Sojitz, established in September 2008 as Sojitz Tuna Farm Takashima Co., Ltd, was the first major trading company in Japan to invest in the tuna farming business. A key trader in the field of imported frozen tuna for sashimi, Sojitz launched its farming business after feeling a sense of crisis over increasingly tight fishing regulations. "We must provide a stable supply of aquatic resources such as tuna," said Junya Hanazawa who was in charge of the project when it was first established.
"To do this, we, and other trading companies, should be promoting fish farming." Today, Sojitz's farming site lies 500m offshore of Matsuura City in Nagasaki prefecture, southern Japan. The tuna are fed blue-skinned fish such as mackerel and sardines caught by purse seine fishing, while the strong current and low water temperatures (around 12°C) observed in winter help produce fish with firm flesh and a lot of fat on the skin.
Sojitz is not the only company in Japan with its eye on bluefin tuna farming. Food maker Nippon Suisan Kaisha, or Nissui, is currently studying how to farm bluefin by artificially hatching eggs or fattening juvenile fish to maturity. This research is still in its early stages but soon the technique could be perfect. Nakatani Suisan Co., Ltd has gone a step further, purchasing young fish caught in July and August from fishermen operating in the Pacific Ocean off the island of Shikoku, and off the Oki Islands in the Sea of Japan.
These fish are then reared in taming fish cages for around 2 months before being transported to farming fish cages when they weigh about 500g. Here, they are farmed for 2-3 years until they weigh around 50kg, under various monitoring systems such as daily measurements of water temperature and dissolved oxygen concentration to determine the amount of feed and to control farming conditions.

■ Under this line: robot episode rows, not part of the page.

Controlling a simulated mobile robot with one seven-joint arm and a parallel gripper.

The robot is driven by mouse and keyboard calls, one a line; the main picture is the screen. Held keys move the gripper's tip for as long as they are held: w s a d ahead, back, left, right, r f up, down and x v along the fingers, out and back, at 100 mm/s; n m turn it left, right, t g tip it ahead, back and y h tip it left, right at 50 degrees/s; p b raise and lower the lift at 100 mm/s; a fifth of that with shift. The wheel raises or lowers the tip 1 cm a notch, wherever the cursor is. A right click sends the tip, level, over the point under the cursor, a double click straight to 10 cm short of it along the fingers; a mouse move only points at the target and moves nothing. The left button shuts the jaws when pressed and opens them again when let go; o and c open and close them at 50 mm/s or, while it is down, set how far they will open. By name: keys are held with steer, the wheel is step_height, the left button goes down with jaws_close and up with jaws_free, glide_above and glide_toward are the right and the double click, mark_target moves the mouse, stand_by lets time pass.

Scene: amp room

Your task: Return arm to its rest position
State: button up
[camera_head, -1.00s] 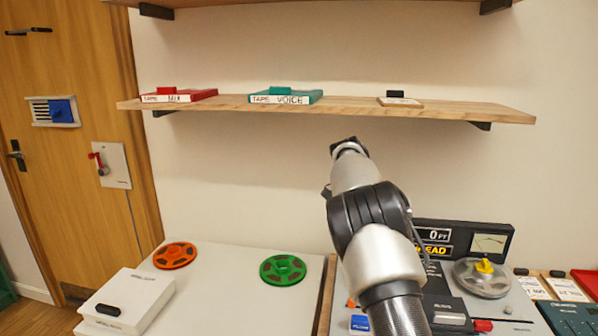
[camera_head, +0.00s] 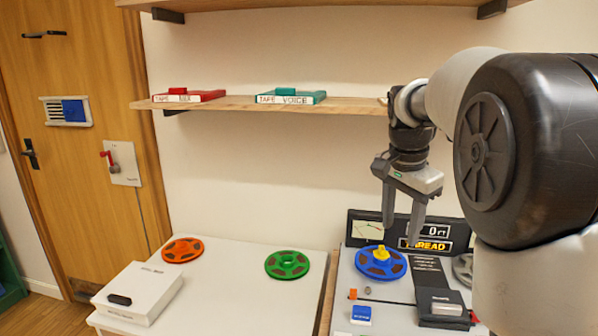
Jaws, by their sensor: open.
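My gripper (camera_head: 403,218) hangs pointing down from my arm at the right of the view. Its two fingers are apart with nothing between them. It is in front of the shelf and above the tape machine (camera_head: 398,289). A blue reel (camera_head: 380,263) with a yellow knob sits on the machine's left side, below the gripper and apart from it. My arm's large dark joint fills the right side and hides part of the machine and the shelf's right end.
A wooden shelf (camera_head: 355,104) holds a red tape box (camera_head: 189,96) and a teal tape box (camera_head: 291,97). The white table (camera_head: 225,272) carries an orange reel (camera_head: 182,250), a green reel (camera_head: 287,264) and a white box (camera_head: 137,293). A wooden door (camera_head: 70,150) stands at left.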

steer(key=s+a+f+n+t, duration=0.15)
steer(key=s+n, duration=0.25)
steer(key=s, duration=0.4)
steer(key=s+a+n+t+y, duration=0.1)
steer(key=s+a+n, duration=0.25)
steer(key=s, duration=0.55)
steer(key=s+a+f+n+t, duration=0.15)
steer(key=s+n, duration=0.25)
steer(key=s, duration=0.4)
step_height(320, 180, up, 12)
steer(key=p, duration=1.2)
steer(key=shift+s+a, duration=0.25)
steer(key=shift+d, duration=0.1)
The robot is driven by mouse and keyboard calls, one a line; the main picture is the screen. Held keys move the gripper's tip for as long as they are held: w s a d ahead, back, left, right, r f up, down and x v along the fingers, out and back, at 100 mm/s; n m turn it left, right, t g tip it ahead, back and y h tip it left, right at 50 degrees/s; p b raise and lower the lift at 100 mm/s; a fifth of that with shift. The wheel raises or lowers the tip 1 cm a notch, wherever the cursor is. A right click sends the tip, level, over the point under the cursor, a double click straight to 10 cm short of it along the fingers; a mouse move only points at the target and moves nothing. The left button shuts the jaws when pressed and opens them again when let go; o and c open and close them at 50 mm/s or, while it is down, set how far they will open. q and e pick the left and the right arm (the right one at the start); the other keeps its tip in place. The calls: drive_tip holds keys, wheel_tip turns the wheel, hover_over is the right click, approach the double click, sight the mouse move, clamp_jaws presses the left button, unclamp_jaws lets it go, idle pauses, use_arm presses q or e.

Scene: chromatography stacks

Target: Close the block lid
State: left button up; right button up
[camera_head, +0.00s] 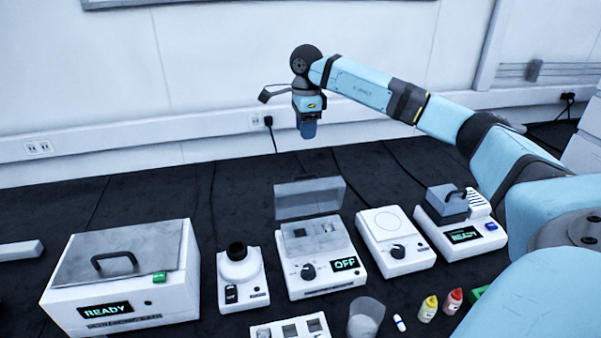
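The block unit (323,274) is a white box with a knob and a display reading OFF, in the middle of the bench. Its grey, see-through lid (308,198) stands raised at the back edge, and the block's top is exposed. My right gripper (308,130) hangs above and behind the raised lid, pointing down and apart from it. Its blue fingertips look close together, but I cannot tell whether they are shut. Nothing is visibly held. My left gripper is not in view.
A large lidded bath (172,297) reading READY stands at left, beside a small mixer (241,284). At right are a flat plate unit (396,227) and another READY unit (487,240). A beaker (366,318) and small bottles (428,308) stand in front. The bench behind is mostly clear.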

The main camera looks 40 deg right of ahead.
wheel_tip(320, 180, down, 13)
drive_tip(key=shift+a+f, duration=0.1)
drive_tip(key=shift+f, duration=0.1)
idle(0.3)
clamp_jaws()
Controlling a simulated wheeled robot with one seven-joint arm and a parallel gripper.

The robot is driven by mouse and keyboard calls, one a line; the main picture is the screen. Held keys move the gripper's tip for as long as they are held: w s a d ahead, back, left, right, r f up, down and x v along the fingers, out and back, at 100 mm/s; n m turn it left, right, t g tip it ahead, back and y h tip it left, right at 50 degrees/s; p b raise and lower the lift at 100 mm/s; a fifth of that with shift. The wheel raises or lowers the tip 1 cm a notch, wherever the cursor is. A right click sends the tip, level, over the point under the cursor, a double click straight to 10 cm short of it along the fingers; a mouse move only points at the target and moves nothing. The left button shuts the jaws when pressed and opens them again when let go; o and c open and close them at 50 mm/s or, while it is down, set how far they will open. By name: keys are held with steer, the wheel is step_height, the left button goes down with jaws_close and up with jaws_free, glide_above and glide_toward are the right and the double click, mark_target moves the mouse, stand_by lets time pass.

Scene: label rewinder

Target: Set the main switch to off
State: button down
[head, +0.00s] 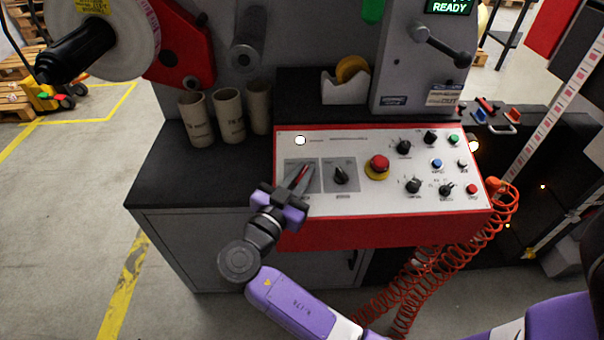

While aiming to beef up production in future, Nakatani Suisan is researching formula feed and hoping to build cooperative relationships with relevant departments, group companies and wholesalers.
Meanwhile another firm, Maruha Nichiro, began full-fledged shipments of fully farmed bluefin this year, and is aiming to sell not just to wholesale markets but also directly to other channels, such as overseas restaurants with Japanese cuisine on their menus.
In summer last year, the company joined forces with Japan's major supermarket chain Aeon, and is currently offering direct seasonal tuna shipments to the firm. In 2010, Maruha Nichiro also became Japan's first private sector corporation to succeed in the fully closed life-cycle aquaculture of bluefin, and acquired Japanese Agricultural Standards (JAS) certification for food traceability, allowing their farmed tuna to be sold with the JAS symbol at retailers that satisfy certain conditions. The certification also requires the company to publish data on farmed tuna such as where they came from originally and what they were fed.
Other firms have formed partnerships with university institutions. Trading house Toyota Tsusho is working with Kindai, or Kinki University, to mass-produce bluefin, and is aiming to sell 240 metric tonnes, mainly to department stores, by 2020.
It's also hoping to raise the bluefin's survival rate to 70% and boost the percentage of fully farmed bluefin on the market in Japan to around 5%.
Kindai, meanwhile, hit the headlines after becoming the first in the world to succeed in the farming of bluefin - something that was believed to be an impossible task.
In 2014 Kindai and Toyota Tsusho signed a memorandum of understanding on jointly promoting business in marine product cultivation, including the production of bluefin hatchlings, with the aim of contributing to the expansion of sustainable marine-product cultivation. Work between the two entities has been underway since 2010 with two tuna farms currently in operation, but a Toyota Tsusho subsidiary opened a bluefin nursery centre in Nagasaki in 2015, where bluefin fry are produced through artificial incubation.
The centre is also involved in a bluefin tuna intermediate breeding business, working to increase survival rates and reducing the risk of fish fry dying during transport.
But can farmed tuna save the bluefin from extinction? As promising as farmed bluefin sounds, so far it's proven to be extremely difficult to achieve. For one thing, bluefin have extremely delicate bodies, making it hard to catch them.
Once the young mature, they start swimming dangerously fast and can easily run into a net and die.
They also consume a lot of food -- 250 bluefin, each weighing around 100kg, require a total of around 1 tonne of frozen mackerel each day. Farming bluefin is still very much a work in progress, but some say that there is no need to differentiate between wild species and farmed stocks.
In other words, it's about co-existing, and through aquaculture it's possible to continuously look into new ways to improve the production of bluefin.
Further resource surveys have suggested that international regulations could become even tighter. This means that the demand for fully farmed bluefin is expected to go up even more, leading to stronger and more intense competition.